— Start of Input for this task —
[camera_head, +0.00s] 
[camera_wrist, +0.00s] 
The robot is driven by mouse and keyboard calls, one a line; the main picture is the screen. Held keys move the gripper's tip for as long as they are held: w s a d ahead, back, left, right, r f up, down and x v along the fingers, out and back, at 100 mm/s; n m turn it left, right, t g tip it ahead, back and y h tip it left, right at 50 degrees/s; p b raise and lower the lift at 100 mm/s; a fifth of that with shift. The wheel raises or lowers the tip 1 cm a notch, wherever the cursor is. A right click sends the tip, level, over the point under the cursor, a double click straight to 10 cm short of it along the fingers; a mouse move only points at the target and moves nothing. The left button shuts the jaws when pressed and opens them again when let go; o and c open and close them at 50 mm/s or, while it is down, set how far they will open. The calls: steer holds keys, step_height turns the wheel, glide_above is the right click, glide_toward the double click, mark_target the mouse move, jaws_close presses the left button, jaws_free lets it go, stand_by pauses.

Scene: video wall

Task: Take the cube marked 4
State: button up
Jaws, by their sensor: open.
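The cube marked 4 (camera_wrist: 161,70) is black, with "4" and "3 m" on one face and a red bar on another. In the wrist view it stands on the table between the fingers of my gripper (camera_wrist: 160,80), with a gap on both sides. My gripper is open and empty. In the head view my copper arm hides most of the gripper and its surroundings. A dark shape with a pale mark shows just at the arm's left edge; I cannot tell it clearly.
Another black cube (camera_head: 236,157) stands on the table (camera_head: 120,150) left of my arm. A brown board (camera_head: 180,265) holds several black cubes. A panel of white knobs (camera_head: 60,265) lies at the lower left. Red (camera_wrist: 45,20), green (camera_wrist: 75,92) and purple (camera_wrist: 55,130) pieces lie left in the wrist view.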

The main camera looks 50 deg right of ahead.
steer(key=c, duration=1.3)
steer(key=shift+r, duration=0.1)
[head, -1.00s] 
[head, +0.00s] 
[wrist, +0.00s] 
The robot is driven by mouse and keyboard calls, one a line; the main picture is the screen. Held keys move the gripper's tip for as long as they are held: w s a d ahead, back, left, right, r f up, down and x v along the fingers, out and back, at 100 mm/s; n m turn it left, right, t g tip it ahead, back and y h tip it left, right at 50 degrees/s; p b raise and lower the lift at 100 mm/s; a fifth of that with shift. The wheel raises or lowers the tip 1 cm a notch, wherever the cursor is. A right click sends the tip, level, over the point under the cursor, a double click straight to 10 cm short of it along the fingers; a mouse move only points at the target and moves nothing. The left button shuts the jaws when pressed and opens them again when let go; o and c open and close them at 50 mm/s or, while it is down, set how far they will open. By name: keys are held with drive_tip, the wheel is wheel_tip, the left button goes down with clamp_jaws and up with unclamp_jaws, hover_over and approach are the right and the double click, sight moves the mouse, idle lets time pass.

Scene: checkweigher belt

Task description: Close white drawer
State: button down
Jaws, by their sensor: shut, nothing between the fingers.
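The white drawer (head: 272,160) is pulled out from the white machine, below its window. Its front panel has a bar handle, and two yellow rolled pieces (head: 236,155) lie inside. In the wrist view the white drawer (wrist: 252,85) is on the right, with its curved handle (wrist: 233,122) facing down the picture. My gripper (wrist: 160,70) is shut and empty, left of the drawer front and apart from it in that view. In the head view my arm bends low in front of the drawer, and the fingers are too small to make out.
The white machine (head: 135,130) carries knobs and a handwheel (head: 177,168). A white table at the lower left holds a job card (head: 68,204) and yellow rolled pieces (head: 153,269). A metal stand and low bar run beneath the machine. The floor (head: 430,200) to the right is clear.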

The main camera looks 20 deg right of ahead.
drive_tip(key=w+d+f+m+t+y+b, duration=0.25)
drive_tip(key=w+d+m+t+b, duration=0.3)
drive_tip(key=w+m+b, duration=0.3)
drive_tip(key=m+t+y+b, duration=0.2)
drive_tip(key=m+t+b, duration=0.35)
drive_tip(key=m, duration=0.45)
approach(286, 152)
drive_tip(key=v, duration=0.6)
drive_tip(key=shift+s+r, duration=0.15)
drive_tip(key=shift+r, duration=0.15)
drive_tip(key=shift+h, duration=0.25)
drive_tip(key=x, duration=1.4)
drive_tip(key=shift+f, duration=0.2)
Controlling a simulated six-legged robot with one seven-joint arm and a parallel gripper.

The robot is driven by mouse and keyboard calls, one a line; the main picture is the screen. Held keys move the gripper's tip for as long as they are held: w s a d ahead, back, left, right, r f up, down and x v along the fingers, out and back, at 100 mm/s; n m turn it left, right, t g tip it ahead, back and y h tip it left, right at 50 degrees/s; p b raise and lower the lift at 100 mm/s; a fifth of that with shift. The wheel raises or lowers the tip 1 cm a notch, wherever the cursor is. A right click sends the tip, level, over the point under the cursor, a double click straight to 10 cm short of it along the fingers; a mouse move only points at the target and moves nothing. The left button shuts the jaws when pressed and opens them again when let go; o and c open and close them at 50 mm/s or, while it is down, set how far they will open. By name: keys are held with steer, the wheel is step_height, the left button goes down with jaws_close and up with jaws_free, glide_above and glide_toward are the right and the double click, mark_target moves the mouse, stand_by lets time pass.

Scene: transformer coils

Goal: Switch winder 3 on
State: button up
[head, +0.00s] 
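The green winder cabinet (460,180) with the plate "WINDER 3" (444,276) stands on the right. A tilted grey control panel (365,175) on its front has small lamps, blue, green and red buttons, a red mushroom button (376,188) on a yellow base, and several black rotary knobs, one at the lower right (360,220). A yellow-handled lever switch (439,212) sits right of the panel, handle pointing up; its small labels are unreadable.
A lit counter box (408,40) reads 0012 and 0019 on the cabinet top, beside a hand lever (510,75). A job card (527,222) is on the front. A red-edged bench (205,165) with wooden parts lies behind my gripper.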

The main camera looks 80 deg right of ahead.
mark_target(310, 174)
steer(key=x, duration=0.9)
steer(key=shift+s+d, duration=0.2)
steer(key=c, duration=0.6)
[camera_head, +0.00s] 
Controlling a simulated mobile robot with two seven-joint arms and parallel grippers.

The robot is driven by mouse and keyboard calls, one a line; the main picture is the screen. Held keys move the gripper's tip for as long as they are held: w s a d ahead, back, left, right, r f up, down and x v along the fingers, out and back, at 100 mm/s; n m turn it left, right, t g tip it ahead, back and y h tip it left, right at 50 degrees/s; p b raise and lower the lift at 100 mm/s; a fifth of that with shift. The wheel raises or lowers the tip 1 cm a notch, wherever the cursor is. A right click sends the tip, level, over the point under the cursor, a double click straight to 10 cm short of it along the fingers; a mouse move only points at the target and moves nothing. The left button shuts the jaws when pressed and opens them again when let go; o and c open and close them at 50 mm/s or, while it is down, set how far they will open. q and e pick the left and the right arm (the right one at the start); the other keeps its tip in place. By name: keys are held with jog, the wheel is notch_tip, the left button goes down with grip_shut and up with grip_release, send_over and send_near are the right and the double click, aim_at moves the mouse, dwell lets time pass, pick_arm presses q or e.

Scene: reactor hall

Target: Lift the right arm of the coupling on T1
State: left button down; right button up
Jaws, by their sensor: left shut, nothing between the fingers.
— End of Input for this task —
The task —
Reproduce each entry exactly, leaving out nothing.

Final answer —
[camera_head, +0.00s] 
[camera_wrist, +0.00s] 
The robot is driven by mouse and keyboard calls, one a line; the main picture is the screen. Held keys move the gripper's tip for as long as they are held: w s a d ahead, back, left, right, r f up, down and x v along the fingers, out and back, at 100 mm/s; n m turn it left, right, t g tip it ahead, back and y h tip it left, right at 50 degrees/s; p b raise and lower the lift at 100 mm/s; a fifth of that with shift. The wheel raises or lowers the tip 1 cm a notch, wherever the cursor is. A right click sends the tip, level, over the point under the cursor, a double click straight to 10 cm short of it along the fingers; a mouse move only points at the target and moves nothing. The left button shuts the jaws when pressed and opens them again when let go; o and c open and close them at 50 mm/s or, while it is down, set how far they will open. The calls: steer holds keys, step_height turns the wheel, glide_above is the right click, glide_toward the double click, mark_target the mouse move, jaws_close presses the left button, jaws_free lets it go, stand_by pauses.

Scene: video wall

Task: Take the cube marked 4
State: button up
Jaws, by their sensor: open.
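The cube marked 4 (camera_wrist: 161,70) is black, with "4" and "3 m" on one face and a red bar on another. In the wrist view it stands on the table between the fingers of my gripper (camera_wrist: 160,80), with a gap on both sides. My gripper is open and empty. In the head view my copper arm hides most of the gripper and its surroundings. A dark shape with a pale mark shows just at the arm's left edge; I cannot tell it clearly.
Another black cube (camera_head: 236,157) stands on the table (camera_head: 120,150) left of my arm. A brown board (camera_head: 180,265) holds several black cubes. A panel of white knobs (camera_head: 60,265) lies at the lower left. Red (camera_wrist: 45,20), green (camera_wrist: 75,92) and purple (camera_wrist: 55,130) pieces lie left in the wrist view.

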The main camera looks 50 deg right of ahead.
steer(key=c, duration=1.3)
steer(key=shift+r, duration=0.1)
[head, -1.00s] 
[head, +0.00s] 
[wrist, +0.00s] 
The robot is driven by mouse and keyboard calls, one a line; the main picture is the screen. Held keys move the gripper's tip for as long as they are held: w s a d ahead, back, left, right, r f up, down and x v along the fingers, out and back, at 100 mm/s; n m turn it left, right, t g tip it ahead, back and y h tip it left, right at 50 degrees/s; p b raise and lower the lift at 100 mm/s; a fifth of that with shift. The wheel raises or lowers the tip 1 cm a notch, wherever the cursor is. A right click sends the tip, level, over the point under the cursor, a double click straight to 10 cm short of it along the fingers; a mouse move only points at the target and moves nothing. The left button shuts the jaws when pressed and opens them again when let go; o and c open and close them at 50 mm/s or, while it is down, set how far they will open. By name: keys are held with drive_tip, the wheel is wheel_tip, the left button goes down with clamp_jaws and up with unclamp_jaws, hover_over and approach are the right and the double click, sight moves the mouse, idle lets time pass.

Scene: checkweigher belt

Task description: Close white drawer
State: button down
Jaws, by their sensor: shut, nothing between the fingers.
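The white drawer (head: 272,160) is pulled out from the white machine, below its window. Its front panel has a bar handle, and two yellow rolled pieces (head: 236,155) lie inside. In the wrist view the white drawer (wrist: 252,85) is on the right, with its curved handle (wrist: 233,122) facing down the picture. My gripper (wrist: 160,70) is shut and empty, left of the drawer front and apart from it in that view. In the head view my arm bends low in front of the drawer, and the fingers are too small to make out.
The white machine (head: 135,130) carries knobs and a handwheel (head: 177,168). A white table at the lower left holds a job card (head: 68,204) and yellow rolled pieces (head: 153,269). A metal stand and low bar run beneath the machine. The floor (head: 430,200) to the right is clear.

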The main camera looks 20 deg right of ahead.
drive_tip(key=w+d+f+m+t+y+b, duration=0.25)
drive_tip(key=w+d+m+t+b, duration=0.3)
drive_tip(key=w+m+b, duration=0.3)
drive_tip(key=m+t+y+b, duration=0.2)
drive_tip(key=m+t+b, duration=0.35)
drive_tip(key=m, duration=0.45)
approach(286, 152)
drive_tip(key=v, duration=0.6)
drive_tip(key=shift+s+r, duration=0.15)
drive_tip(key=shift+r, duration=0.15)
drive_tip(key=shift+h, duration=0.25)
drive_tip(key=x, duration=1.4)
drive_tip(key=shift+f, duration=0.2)
Controlling a simulated six-legged robot with one seven-joint arm and a parallel gripper.

The robot is driven by mouse and keyboard calls, one a line; the main picture is the screen. Held keys move the gripper's tip for as long as they are held: w s a d ahead, back, left, right, r f up, down and x v along the fingers, out and back, at 100 mm/s; n m turn it left, right, t g tip it ahead, back and y h tip it left, right at 50 degrees/s; p b raise and lower the lift at 100 mm/s; a fifth of that with shift. The wheel raises or lowers the tip 1 cm a notch, wherever the cursor is. A right click sends the tip, level, over the point under the cursor, a double click straight to 10 cm short of it along the fingers; a mouse move only points at the target and moves nothing. The left button shuts the jaws when pressed and opens them again when let go; o and c open and close them at 50 mm/s or, while it is down, set how far they will open. By name: keys are held with steer, the wheel is step_height, the left button goes down with jaws_close and up with jaws_free, glide_above and glide_toward are the right and the double click, mark_target moves the mouse, stand_by lets time pass.

Scene: transformer coils

Goal: Switch winder 3 on
State: button up
[head, +0.00s] 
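The green winder cabinet (460,180) with the plate "WINDER 3" (444,276) stands on the right. A tilted grey control panel (365,175) on its front has small lamps, blue, green and red buttons, a red mushroom button (376,188) on a yellow base, and several black rotary knobs, one at the lower right (360,220). A yellow-handled lever switch (439,212) sits right of the panel, handle pointing up; its small labels are unreadable.
A lit counter box (408,40) reads 0012 and 0019 on the cabinet top, beside a hand lever (510,75). A job card (527,222) is on the front. A red-edged bench (205,165) with wooden parts lies behind my gripper.

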The main camera looks 80 deg right of ahead.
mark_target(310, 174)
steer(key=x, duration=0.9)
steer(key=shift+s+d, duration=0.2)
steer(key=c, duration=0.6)
[camera_head, +0.00s] 
Controlling a simulated mobile robot with two seven-joint arms and parallel grippers.

The robot is driven by mouse and keyboard calls, one a line; the main picture is the screen. Held keys move the gripper's tip for as long as they are held: w s a d ahead, back, left, right, r f up, down and x v along the fingers, out and back, at 100 mm/s; n m turn it left, right, t g tip it ahead, back and y h tip it left, right at 50 degrees/s; p b raise and lower the lift at 100 mm/s; a fifth of that with shift. The wheel raises or lowers the tip 1 cm a notch, wherever the cursor is. A right click sends the tip, level, over the point under the cursor, a double click straight to 10 cm short of it along the fingers; a mouse move only points at the target and moves nothing. The left button shuts the jaws when pressed and opens them again when let go; o and c open and close them at 50 mm/s or, while it is down, set how far they will open. q and e pick the left and the right arm (the right one at the start); the other keeps its tip in place. By name: keys are held with jog, the wheel is notch_tip, the left button goes down with grip_shut and up with grip_release, send_over and send_near are the right and the double click, aim_at moves the mouse, dwell lets time pass, pick_arm presses q or e.

Scene: reactor hall

Target: Lift the right arm of the coupling on T1
State: left button down; right button up
Jaws, by their sensor: left shut, nothing between the fingers.

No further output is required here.